■ **Exercise brief**
Your task is to copy the material exactly.

■ **Data section**
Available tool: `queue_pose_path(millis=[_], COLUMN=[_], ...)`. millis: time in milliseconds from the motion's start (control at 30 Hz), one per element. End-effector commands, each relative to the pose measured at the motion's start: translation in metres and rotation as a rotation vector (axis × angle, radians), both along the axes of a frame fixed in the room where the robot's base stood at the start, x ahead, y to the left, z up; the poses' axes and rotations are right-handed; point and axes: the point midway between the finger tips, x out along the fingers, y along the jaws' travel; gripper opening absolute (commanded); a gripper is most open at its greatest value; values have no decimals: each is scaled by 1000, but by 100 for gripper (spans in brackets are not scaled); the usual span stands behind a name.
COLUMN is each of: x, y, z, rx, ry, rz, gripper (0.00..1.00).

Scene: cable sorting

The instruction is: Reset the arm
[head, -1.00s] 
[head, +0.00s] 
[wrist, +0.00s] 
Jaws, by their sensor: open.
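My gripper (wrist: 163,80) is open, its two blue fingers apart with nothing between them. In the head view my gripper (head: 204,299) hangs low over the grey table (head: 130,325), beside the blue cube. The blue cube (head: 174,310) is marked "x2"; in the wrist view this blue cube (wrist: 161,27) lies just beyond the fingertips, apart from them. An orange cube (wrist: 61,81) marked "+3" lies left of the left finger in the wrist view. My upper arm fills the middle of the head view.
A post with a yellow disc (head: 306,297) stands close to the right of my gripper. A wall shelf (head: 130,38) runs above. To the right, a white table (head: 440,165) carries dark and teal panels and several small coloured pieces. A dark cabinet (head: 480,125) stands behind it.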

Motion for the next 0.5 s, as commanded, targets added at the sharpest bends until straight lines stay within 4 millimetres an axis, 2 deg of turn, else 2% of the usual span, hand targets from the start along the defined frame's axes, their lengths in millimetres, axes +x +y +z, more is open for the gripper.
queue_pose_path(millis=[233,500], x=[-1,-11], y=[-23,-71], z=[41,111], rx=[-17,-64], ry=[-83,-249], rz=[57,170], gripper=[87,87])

■ **Answer in full**
Available tool: `queue_pose_path(millis=[_], COLUMN=[_], ...)`. millis: time in milliseconds from the motion's start (control at 30 Hz), one per element. End-effector commands, each relative to the pose measured at the motion's start: translation in metres and rotation as a rotation vector (axis × angle, radians), both along the axes of a frame fixed in the room where the robot's base stood at the start, x ahead, y to the left, z up; the poses' axes and rotations are right-handed; point and axes: the point midway between the finger tips, x out along the fingers, y along the jaws' travel; gripper opening absolute (commanded); a gripper is most open at its greatest value; values have no decimals: each is scaled by 1000, but by 100 for gripper (spans in brackets are not scaled); the usual span stands behind a name.
COLUMN is each of: x, y, z, rx, ry, rz, gripper (0.00..1.00).

Scene: cable sorting

The instruction is: Reset the arm
[head, -1.00s] 
[head, +0.00s] 
[wrist, +0.00s] 
Jaws, by their sensor: open.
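My gripper (wrist: 163,80) is open, its two blue fingers apart with nothing between them. In the head view my gripper (head: 204,299) hangs low over the grey table (head: 130,325), beside the blue cube. The blue cube (head: 174,310) is marked "x2"; in the wrist view this blue cube (wrist: 161,27) lies just beyond the fingertips, apart from them. An orange cube (wrist: 61,81) marked "+3" lies left of the left finger in the wrist view. My upper arm fills the middle of the head view.
A post with a yellow disc (head: 306,297) stands close to the right of my gripper. A wall shelf (head: 130,38) runs above. To the right, a white table (head: 440,165) carries dark and teal panels and several small coloured pieces. A dark cabinet (head: 480,125) stands behind it.

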Motion for the next 0.5 s, as commanded, targets added at the sharpest bends until straight lines stay within 4 millimetres an axis, 2 deg of turn, else 2% of the usual span, hand targets from the start along the defined frame's axes, their lengths in millimetres, axes +x +y +z, more is open for the gripper.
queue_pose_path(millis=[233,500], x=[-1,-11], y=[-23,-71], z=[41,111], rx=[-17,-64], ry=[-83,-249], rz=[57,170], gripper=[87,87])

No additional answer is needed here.